Nerede eski Ramazanlar, sahurlar, iftarlar, teravihler, komşuluklar diye söze başladı mı eski insanlar, dinlemek çok güzel olurdu
Ramazan, en kıymetli misafirdi ve misafir iyi ağırlanmalı hoşnut edilmeliydi.Ramazan, bir kültür maneviyat dünyamızın baş köşesinde oturan baş tacı.
Ramazan, bir gelenek nesilden, nesile aktarılan.
Ramazan, bir miras 1400 yıldır zerre değişime uğramadan günümüze kadar gelen.
Çocukluğumuzun Ramazanları daha bir hoştu gelişi büyüklerin telaşından belli olurdu.
Hazırlıklar aylar öncesinden başlar
Hele köylerde..
Yufkalar ortaklaşa imece usulü ile açılır.
Herkesin damında 1 ay yetecek kadar yufkası olur.
Sahurunda, iftarında vazgeçilmezidir. Börek işleri.
Ramazanda tüketilecek ne varsa, hazırlanır kenara konurdu
Şimdiki gibi menü falanda yoktu o zamanlar.
Allah ne verdiyse yerük diyen insanlar vardı.
Temcit okunurdu minarelerden sahur öncesi.
Sahura kadar gezmek, oynamak demekti bizim çocukluğumuzda Ramazan.
Saf, saf camileri doldurup terefi kılmak demekti Ramazan.
Hoşgörü, yardımlaşma, fakir fukarayı kollamak demekti Ramazan.

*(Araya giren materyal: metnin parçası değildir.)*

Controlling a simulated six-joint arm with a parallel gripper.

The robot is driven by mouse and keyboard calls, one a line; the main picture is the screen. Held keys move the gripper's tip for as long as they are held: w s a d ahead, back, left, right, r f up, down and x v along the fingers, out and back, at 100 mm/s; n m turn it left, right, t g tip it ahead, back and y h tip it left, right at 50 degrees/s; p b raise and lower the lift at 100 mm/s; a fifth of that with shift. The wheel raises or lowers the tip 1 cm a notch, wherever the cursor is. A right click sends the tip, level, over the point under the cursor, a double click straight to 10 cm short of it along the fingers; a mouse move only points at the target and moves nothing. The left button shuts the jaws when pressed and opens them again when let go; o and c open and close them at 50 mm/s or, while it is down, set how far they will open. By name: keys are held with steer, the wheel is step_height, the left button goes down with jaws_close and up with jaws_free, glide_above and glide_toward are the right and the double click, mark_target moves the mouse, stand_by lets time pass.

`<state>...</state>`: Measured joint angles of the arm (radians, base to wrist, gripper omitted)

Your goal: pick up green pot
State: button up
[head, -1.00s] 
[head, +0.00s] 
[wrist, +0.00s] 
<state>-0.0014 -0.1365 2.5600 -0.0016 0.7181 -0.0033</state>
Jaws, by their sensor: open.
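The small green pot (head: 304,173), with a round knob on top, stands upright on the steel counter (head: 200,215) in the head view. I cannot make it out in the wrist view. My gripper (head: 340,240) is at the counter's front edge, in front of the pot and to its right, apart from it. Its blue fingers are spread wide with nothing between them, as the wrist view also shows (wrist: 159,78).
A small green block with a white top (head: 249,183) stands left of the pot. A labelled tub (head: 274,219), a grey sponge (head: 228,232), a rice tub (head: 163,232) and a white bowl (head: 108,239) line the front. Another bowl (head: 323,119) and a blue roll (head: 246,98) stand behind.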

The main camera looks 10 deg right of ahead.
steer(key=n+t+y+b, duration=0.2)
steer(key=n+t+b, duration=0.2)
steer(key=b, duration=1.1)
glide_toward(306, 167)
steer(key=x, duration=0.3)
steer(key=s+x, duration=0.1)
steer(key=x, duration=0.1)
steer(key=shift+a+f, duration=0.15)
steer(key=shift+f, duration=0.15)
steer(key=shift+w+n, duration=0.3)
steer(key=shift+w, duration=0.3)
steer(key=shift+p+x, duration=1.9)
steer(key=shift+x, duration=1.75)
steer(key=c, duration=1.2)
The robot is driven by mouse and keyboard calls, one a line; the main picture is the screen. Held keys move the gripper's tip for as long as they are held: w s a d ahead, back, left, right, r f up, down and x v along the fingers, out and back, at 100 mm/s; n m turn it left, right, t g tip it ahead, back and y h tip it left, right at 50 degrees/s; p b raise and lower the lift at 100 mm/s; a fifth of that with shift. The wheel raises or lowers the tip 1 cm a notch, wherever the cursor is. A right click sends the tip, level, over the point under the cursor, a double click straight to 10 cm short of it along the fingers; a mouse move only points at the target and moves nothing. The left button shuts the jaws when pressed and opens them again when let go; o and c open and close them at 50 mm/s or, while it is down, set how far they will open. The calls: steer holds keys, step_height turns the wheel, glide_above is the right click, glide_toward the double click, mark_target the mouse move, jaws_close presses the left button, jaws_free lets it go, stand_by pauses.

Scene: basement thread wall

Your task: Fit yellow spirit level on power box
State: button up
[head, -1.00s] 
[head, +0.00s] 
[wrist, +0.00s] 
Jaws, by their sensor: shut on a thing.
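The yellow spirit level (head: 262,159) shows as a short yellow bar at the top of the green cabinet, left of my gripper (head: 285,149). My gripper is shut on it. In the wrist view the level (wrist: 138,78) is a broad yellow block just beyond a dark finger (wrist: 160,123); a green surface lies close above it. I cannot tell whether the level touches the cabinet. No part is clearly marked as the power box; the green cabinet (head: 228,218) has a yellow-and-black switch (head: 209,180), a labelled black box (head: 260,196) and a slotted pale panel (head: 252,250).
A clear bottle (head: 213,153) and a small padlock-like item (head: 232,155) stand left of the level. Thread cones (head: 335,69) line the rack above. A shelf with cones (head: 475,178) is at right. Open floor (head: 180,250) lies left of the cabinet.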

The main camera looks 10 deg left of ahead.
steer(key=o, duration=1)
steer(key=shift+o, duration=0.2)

Bunların hepsini yaşamış birisi olarak mutlu çocuklar demekti Ramazan.
Sonu şeker toplamak ve bayram haftasında bayramlık alınacak hayalini kurduğumuz aydı Ramazan.
Bu güzellikleri yaşayanlara selamlar, yaşatanlara da saygılar yolluyorum.
Nerdee eski Ramazanlar diyipte kendimizi kandırmayalım.
Ramazan yine aynı Ramazan. Neredeee o eski insanlar.
Hoş geldin 11 ayın sultanı YaŞehri Ramazan.